Eine neue Variante für Architekten versucht der jetzt gestartete „Iconic Award“ des „Rats für Formgebung“. Hier zahlen Architekten schon fürs Einreichen: 180 Euro „Anmeldegebühr“ und für digital Eingereichtes oben drauf noch 50 Euro „Organisationsgebühr“. Sieger überweisen dann nochmal 1.200 Euro, und die „Best of best“ 1.500 Euro. Jeweils plus Mehrwertsteuer, versteht sich.

Ein aufwendiges Hobby

Muhlack und Schwarzer nehmen für die Einreichung nichts und von den Siegern ein bisschen mehr. Die beiden beteuern, dass sie trotz Gewinner-Zahlungen von zuletzt etwa 150.000 Euro nichts am Preis verdienen. „Wir zahlen da sogar noch drauf.“ Berücksichtigt man die nötige Konzeption, PR, Jury-Betreuung, Druck, Ausstellungen, Kommunikation und alles andere, dann wirkt das durchaus glaubhaft. Schwarzer spricht von einem „sehr aufwendigen und teuren Hobby – es macht einfach super viel Spaß“. Unabhängigkeit ist ihnen wichtig. Kein Sponsor soll hineinreden. Angebote von Buchverlagen haben die beiden abgelehnt, weil sie Qualitätsverlust fürchteten.

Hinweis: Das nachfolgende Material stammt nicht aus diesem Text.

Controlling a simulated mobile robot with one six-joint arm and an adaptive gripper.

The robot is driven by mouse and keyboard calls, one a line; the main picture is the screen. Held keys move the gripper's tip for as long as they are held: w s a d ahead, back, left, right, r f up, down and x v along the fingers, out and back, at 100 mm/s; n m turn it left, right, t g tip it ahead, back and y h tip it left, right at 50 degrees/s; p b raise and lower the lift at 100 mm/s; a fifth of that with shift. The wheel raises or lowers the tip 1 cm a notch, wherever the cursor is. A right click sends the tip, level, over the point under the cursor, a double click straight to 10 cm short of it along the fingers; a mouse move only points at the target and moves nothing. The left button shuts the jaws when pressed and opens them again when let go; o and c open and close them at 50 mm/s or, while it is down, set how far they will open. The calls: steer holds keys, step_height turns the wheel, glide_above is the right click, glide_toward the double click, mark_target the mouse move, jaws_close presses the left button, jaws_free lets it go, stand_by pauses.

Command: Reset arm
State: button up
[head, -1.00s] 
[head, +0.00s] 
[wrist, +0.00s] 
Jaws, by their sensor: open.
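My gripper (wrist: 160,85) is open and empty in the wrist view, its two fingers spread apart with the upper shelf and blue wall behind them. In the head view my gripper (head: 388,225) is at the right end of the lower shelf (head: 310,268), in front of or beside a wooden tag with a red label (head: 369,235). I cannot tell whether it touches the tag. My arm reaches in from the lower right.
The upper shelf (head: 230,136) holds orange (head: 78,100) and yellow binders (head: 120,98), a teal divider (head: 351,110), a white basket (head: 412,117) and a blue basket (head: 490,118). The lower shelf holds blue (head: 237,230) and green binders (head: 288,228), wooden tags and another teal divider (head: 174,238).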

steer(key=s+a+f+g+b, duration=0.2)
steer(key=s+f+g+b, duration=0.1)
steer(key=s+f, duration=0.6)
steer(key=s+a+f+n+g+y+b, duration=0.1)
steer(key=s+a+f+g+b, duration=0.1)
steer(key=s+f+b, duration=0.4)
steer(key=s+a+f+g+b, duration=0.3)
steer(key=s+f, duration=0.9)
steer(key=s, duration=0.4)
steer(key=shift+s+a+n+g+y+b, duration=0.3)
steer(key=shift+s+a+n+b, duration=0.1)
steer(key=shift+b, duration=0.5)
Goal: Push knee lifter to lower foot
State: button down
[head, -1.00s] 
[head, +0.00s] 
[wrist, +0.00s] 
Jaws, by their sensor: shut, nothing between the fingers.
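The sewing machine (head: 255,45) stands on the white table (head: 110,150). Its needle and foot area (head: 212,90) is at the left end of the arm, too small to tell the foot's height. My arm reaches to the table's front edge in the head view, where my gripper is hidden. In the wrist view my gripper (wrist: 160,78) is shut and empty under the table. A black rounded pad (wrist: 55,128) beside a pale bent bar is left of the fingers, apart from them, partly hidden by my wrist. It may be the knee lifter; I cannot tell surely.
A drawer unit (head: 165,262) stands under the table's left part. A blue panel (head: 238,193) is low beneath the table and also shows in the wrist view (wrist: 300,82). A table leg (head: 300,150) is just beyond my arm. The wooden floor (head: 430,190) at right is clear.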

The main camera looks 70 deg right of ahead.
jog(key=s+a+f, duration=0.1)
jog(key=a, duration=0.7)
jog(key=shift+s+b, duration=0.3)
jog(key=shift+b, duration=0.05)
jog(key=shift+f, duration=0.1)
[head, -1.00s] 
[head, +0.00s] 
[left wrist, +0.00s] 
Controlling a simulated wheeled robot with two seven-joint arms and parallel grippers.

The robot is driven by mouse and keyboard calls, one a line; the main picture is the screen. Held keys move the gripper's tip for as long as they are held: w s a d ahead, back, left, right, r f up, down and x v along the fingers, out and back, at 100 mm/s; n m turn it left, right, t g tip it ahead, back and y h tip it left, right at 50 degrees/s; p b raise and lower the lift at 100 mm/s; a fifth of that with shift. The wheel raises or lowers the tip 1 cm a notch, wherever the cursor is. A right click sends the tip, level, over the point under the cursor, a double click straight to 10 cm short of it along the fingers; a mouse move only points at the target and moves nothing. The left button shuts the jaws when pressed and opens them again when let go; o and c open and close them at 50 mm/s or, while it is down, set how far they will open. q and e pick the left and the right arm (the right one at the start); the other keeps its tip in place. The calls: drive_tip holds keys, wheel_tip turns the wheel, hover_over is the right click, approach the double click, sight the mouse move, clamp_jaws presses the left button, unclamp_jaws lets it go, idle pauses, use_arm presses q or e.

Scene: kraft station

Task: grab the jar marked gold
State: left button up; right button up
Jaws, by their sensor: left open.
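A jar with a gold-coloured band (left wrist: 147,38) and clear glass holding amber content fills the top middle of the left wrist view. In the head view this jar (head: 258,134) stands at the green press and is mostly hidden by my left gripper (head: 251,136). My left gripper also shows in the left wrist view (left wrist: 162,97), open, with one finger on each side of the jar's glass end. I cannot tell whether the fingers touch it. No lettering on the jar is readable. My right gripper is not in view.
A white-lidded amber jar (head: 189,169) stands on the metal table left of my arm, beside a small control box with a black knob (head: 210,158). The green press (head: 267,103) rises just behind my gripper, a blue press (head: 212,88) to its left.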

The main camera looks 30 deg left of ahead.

Ehrlich nicht beantwortbar ist die Frage: Was bringt es den Gewinnern? Lohnen sich die Mühe der Einreichung und die 1.600 Euro netto? Schwarzer sagt natürlich, „dass sich das für die Gewinner immer rechnet“. Es sei eine Chance „gerade für kleinere und unbekannte Büros, die es selbst mit guten Projekten kaum in die Presse schaffen“. Es gebe Teilnehmer, die nach einer ersten Preisvergabe erneut mitmachen würden. Die Zahl der für „Zinnobergrün“ umsatzträchtigen Sieger steht nie vorher fest: Wie viele prämiert werden, bestimmt allein die Jury. Erkennbar schlechte Projekte fanden wir auf der Preisträger-Website nicht. Es gibt bei den zahlenden Gewinnern viel ordentliche Qualität – so viel, dass die meisten Projekte keine hohen Chancen auf andere Preise mit Geldprämie hätten. Mit dem „Best Architects“-Preis schmückt man seinen Briefbogen, die eigene Website und die Bürowand. Wie man dazu gekommen ist, drängt man wohl seinen Bauherren nicht direkt auf.